**Task requirements**. Exclude the pictures and return every line exactly as written.

--- Begin Available data ---

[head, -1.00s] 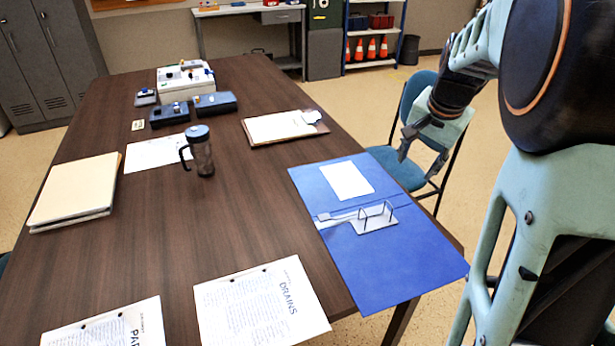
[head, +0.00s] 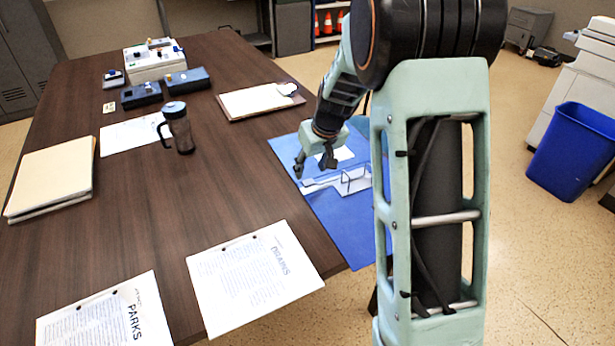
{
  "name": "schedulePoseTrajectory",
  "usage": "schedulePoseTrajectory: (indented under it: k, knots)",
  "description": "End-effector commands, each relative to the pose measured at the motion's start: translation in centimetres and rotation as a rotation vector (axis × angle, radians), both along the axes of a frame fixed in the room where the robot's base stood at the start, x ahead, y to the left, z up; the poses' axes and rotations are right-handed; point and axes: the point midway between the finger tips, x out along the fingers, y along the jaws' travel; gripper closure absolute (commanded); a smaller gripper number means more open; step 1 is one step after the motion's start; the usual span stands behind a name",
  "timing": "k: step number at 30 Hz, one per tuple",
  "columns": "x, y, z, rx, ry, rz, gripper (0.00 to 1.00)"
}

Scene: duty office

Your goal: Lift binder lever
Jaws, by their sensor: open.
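The blue binder (head: 340,225) lies open and flat at the right edge of the dark table. Its metal ring mechanism (head: 355,180) shows, with wire rings standing up on a plate. The lever (head: 318,184) appears as a pale strip running left from the rings; its exact angle is too small to tell. My gripper (head: 314,167) is open and empty, fingers pointing down, over the binder's upper left part, just above and left of the rings. I cannot tell its exact height. My arm hides much of the binder's right side.
Punched sheets marked DRAINS (head: 254,278) and PARKS (head: 105,318) lie at the front. A travel mug (head: 180,130) stands mid-table. A clipboard (head: 258,100) lies behind the binder, and a cream folder stack (head: 50,177) at left. A blue bin (head: 578,150) stands on the floor at right.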

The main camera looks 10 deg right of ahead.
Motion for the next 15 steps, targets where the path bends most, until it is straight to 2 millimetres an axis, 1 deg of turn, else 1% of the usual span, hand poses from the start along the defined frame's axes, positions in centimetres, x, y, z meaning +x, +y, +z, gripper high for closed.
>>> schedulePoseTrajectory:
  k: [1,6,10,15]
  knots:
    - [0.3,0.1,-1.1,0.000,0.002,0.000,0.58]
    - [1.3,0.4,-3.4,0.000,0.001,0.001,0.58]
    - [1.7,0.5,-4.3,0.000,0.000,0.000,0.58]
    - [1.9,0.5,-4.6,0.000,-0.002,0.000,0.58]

--- End Available data ---

**Result of the task**.
[head, -1.00s] 
[head, +0.00s] 
{
  "name": "schedulePoseTrajectory",
  "usage": "schedulePoseTrajectory: (indented under it: k, knots)",
  "description": "End-effector commands, each relative to the pose measured at the motion's start: translation in centimetres and rotation as a rotation vector (axis × angle, radians), both along the axes of a frame fixed in the room where the robot's base stood at the start, x ahead, y to the left, z up; the poses' axes and rotations are right-handed; point and axes: the point midway between the finger tips, x out along the fingers, y along the jaws' travel; gripper closure absolute (commanded); a smaller gripper number means more open; step 1 is one step after the motion's start; the usual span stands behind a name",
  "timing": "k: step number at 30 Hz, one per tuple",
  "columns": "x, y, z, rx, ry, rz, gripper (0.00 to 1.00)"
}

Scene: duty office

Your goal: Lift binder lever
Jaws, by their sensor: open.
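The blue binder (head: 340,225) lies open and flat at the right edge of the dark table. Its metal ring mechanism (head: 355,180) shows, with wire rings standing up on a plate. The lever (head: 318,184) appears as a pale strip running left from the rings; its exact angle is too small to tell. My gripper (head: 314,167) is open and empty, fingers pointing down, over the binder's upper left part, just above and left of the rings. I cannot tell its exact height. My arm hides much of the binder's right side.
Punched sheets marked DRAINS (head: 254,278) and PARKS (head: 105,318) lie at the front. A travel mug (head: 180,130) stands mid-table. A clipboard (head: 258,100) lies behind the binder, and a cream folder stack (head: 50,177) at left. A blue bin (head: 578,150) stands on the floor at right.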

The main camera looks 10 deg right of ahead.
Motion for the next 15 steps, targets where the path bends most, until it is straight to 2 millimetres an axis, 1 deg of turn, else 1% of the usual span, hand poses from the start along the defined frame's axes, positions in centimetres, x, y, z meaning +x, +y, +z, gripper high for closed.
>>> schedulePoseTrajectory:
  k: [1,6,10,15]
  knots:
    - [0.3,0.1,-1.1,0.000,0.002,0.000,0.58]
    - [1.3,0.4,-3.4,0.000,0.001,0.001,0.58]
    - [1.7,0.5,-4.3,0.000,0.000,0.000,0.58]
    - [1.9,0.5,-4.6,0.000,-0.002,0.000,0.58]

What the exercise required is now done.